Written instruction:
Output exactly the span of lines that begins at the line containing "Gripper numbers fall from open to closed" and ends at the line containing "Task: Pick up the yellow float", both lines included.

-- Begin Input rows --

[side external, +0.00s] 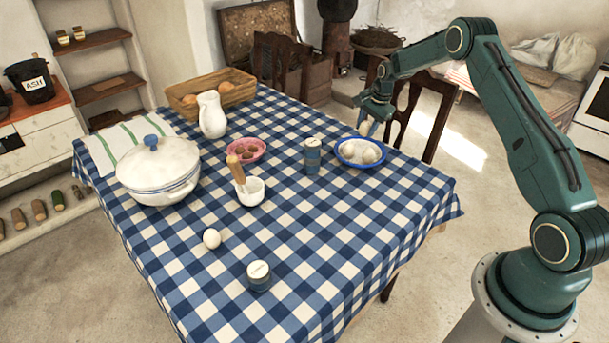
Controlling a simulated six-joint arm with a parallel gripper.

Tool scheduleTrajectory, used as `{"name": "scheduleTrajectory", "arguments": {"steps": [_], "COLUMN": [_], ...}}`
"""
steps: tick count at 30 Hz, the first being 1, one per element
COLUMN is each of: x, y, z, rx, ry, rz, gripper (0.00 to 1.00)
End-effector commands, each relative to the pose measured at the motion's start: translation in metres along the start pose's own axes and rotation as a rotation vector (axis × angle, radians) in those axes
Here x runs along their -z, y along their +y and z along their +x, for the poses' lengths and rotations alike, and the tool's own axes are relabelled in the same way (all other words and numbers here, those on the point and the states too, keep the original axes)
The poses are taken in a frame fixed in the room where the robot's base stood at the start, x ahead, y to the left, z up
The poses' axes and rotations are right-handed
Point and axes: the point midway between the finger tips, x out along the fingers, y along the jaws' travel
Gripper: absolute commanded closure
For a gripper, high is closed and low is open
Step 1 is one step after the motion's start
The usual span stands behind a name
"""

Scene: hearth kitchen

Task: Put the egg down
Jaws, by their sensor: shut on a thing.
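My gripper (374,127) points down just above the right rear part of a blue-rimmed bowl (337,155). It is shut on an egg, which is hard to make out between the fingers at this size. Several pale eggs (360,152) lie in the bowl. Another white egg (211,238) lies alone on the blue checked tablecloth (330,225), far from my gripper, in the front left part of the table.
A blue canister (312,156) stands left of the bowl. A white mortar with pestle (250,191), a pink dish (246,150), a lidded pot (157,172), a white jug (211,115) and a basket (212,93) stand farther left. A small jar (258,276) stands in front. The front right cloth is clear.

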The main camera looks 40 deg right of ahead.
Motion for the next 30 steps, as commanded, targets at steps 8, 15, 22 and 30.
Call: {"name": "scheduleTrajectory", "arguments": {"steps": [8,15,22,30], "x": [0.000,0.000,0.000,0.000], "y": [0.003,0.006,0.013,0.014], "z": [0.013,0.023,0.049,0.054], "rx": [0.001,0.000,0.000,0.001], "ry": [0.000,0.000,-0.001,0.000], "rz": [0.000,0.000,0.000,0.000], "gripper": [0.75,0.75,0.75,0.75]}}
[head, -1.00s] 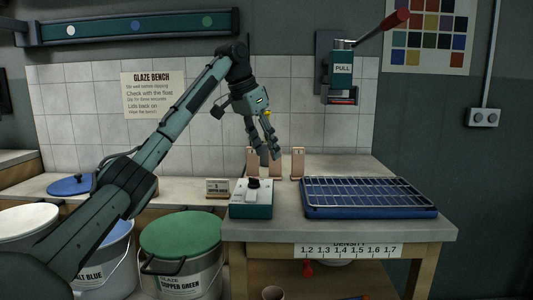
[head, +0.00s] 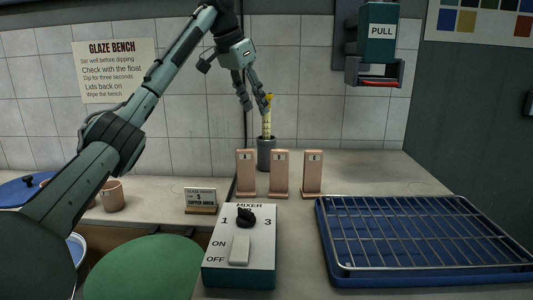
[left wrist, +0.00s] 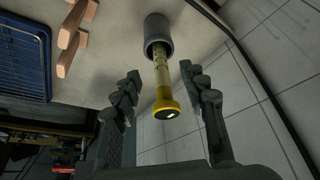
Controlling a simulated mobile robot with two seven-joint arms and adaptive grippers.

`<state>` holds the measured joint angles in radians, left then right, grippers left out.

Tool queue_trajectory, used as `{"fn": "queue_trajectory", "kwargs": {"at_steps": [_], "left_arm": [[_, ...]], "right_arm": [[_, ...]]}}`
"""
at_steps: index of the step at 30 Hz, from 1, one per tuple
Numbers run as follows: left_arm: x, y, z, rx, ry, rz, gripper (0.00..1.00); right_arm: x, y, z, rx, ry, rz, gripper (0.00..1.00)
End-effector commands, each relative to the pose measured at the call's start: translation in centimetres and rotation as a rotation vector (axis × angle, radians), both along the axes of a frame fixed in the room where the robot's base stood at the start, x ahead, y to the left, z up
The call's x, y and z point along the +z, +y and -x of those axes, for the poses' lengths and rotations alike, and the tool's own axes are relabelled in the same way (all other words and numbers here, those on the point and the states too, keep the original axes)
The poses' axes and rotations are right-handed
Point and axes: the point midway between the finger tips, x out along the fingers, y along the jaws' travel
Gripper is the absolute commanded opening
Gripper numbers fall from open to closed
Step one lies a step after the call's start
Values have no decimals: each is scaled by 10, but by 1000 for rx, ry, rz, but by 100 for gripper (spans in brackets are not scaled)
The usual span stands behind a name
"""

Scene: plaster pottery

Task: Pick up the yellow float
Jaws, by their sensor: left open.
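The yellow float (head: 267,121) stands upright in a dark grey cylinder (head: 266,153) at the back of the bench. It has a yellow knob on top and a pale scaled stem; its lower part is hidden in the cylinder. My left gripper (head: 255,106) is open above and beside the top of the float. In the left wrist view the float (left wrist: 163,98) lies between the two spread fingers of my left gripper (left wrist: 160,88), with its knob toward the camera and no visible finger contact. The cylinder (left wrist: 157,34) is beyond it. My right gripper is not in view.
Several pinkish test tiles (head: 280,174) stand just in front of the cylinder. A mixer box (head: 239,247) is nearer, and a blue tray with a wire rack (head: 428,240) is at the right. The tiled wall (head: 320,110) is close behind the float.

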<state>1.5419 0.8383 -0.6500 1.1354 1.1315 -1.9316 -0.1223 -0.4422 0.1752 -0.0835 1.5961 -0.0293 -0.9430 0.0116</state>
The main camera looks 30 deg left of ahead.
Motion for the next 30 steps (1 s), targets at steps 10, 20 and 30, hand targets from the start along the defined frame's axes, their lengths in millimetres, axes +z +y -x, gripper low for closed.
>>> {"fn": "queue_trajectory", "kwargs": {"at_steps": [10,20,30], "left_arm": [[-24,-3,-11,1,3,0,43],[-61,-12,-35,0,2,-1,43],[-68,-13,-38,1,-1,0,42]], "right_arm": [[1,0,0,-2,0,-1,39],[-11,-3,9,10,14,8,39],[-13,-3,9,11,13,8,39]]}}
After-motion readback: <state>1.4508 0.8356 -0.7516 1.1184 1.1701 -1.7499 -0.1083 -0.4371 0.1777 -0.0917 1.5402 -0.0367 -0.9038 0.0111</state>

-- End Input rows --

Answer to this problem:
Gripper numbers fall from open to closed
Step one lies a step after the call's start
Values have no decimals: each is scaled by 10, but by 1000 for rx, ry, rz, but by 100 for gripper (spans in brackets are not scaled)
The usual span stands behind a name
"""

Scene: plaster pottery

Task: Pick up the yellow float

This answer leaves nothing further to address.